Rows about robot tasks:
+++++

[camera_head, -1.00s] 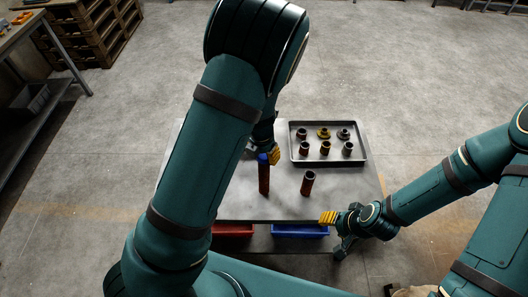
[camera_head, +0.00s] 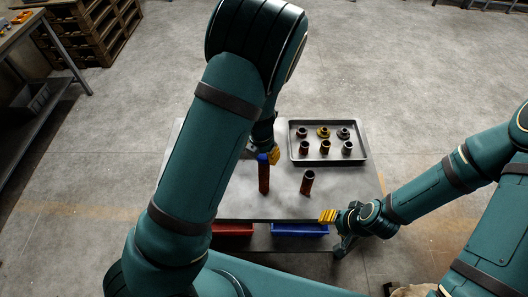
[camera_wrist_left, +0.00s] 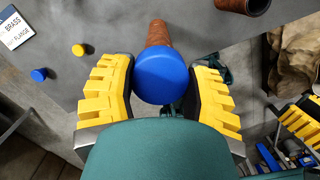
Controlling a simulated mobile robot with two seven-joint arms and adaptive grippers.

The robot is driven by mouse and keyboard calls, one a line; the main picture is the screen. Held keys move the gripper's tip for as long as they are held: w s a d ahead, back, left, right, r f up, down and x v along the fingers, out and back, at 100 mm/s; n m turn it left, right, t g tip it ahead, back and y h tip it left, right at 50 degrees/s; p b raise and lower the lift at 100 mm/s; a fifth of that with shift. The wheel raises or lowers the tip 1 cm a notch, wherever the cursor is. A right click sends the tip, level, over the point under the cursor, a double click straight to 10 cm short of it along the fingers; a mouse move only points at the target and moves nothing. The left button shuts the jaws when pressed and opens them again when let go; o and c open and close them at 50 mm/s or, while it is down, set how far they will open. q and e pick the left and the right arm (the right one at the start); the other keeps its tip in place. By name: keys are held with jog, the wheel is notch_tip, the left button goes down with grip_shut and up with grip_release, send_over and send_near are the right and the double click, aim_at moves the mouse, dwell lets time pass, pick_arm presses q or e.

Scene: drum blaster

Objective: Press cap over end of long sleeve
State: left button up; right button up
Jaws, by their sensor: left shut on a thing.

+++++

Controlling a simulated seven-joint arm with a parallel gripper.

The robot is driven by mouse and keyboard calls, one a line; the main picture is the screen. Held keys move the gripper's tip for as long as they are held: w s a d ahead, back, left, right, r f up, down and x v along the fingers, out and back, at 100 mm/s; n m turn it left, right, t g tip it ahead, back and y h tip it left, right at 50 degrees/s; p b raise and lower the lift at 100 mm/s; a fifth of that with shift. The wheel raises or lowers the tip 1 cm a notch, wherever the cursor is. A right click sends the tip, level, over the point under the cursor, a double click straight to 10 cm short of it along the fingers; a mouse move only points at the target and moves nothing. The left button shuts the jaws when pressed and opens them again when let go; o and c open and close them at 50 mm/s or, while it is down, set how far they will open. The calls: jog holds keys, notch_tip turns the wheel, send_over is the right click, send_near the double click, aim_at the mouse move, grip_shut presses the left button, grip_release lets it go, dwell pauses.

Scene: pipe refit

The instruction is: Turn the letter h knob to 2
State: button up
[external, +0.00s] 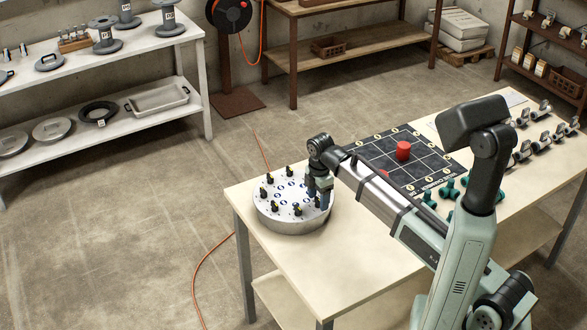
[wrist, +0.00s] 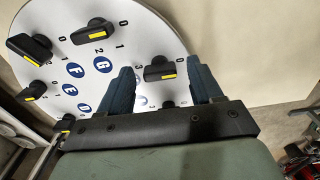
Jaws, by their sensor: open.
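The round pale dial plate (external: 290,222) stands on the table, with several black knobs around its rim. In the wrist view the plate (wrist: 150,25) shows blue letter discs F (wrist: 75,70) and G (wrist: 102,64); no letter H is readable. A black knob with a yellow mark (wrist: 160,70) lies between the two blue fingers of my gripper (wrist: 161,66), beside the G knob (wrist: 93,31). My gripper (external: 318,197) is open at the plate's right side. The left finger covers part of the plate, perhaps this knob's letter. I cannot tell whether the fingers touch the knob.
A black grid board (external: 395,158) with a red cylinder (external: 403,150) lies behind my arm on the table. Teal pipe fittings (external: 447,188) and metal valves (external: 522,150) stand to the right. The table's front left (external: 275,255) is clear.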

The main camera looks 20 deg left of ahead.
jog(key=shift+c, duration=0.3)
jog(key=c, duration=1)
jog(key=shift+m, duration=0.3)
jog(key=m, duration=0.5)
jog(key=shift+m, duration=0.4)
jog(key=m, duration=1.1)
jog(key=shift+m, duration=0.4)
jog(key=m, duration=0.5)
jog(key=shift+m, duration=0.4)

+++++

◆ PROBLEM STATEMENT ◆
Copy the lines above exactly, starting at the one with "[camera_head, -1.00s]" and ending at the one with "Controlling a simulated mobile", both included. Leave out any pictures and add nothing else.

◆ OUTPUT OF THE TASK ◆
[camera_head, -1.00s] 
[camera_head, +0.00s] 
[camera_wrist_left, +0.00s] 
Controlling a simulated mobile robot with two seven-joint arms and adaptive grippers.

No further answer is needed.